### Data provided
>> START

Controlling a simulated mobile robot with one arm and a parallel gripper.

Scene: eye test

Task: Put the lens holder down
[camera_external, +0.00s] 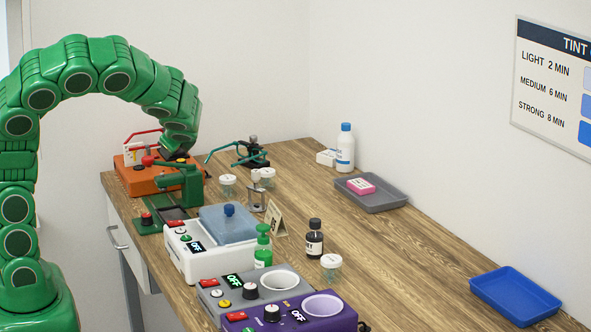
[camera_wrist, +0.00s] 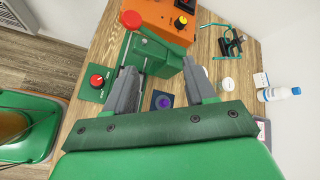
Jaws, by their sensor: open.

>> END

Repeat the data exactly in full, omitting its pictures.

### The output
Controlling a simulated mobile robot with one arm and a parallel gripper.

Scene: eye test

Task: Put the lens holder down
[camera_external, +0.00s] 
[camera_wrist, +0.00s] 
Jaws, by their sensor: open.

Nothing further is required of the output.